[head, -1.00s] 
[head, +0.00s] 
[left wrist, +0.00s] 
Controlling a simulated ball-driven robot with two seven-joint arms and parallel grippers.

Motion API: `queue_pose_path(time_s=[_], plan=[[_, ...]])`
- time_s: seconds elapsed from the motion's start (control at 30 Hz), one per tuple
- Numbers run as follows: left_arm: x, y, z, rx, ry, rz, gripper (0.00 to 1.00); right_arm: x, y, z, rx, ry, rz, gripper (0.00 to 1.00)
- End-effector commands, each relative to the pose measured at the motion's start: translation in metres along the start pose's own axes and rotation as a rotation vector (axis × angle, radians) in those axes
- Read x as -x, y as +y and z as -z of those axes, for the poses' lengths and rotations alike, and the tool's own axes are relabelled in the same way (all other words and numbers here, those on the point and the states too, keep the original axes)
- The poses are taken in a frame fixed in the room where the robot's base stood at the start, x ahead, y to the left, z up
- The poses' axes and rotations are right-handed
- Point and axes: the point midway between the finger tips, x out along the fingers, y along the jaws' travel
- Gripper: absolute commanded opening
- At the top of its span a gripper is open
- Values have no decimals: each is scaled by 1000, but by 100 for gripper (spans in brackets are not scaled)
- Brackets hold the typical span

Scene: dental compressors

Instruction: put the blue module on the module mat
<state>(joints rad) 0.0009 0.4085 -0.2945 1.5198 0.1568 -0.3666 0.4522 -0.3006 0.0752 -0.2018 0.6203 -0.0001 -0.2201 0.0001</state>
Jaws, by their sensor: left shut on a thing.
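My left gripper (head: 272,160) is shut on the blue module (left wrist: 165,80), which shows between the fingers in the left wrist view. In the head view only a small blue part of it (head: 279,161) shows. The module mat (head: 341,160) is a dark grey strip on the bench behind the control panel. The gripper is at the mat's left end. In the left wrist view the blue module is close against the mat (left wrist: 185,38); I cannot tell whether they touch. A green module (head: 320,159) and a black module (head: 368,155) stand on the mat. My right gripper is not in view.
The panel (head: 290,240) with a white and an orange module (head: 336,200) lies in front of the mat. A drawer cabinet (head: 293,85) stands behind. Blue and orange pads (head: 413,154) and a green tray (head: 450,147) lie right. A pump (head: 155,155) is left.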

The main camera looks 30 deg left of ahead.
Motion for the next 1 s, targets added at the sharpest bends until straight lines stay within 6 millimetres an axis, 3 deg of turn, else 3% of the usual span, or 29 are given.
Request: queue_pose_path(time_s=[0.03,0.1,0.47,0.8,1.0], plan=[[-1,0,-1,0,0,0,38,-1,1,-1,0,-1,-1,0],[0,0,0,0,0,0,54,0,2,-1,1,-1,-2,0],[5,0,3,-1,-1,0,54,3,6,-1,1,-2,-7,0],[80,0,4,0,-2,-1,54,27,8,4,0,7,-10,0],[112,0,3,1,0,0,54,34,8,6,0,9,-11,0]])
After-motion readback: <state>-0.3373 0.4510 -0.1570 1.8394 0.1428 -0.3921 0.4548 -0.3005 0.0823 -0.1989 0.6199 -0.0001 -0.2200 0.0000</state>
- - -
◆ **Stated problem**: Scan the listing above. Collect all lines with the word "axis".

◆ **Reply**:
- End-effector commands, each relative to the pose measured at the motion's start: translation in metres along the start pose's own axes and rotation as a rotation vector (axis × angle, radians) in those axes
Motion for the next 1 s, targets added at the sharpest bends until straight lines stay within 6 millimetres an axis, 3 deg of turn, else 3% of the usual span, or 29 are given.

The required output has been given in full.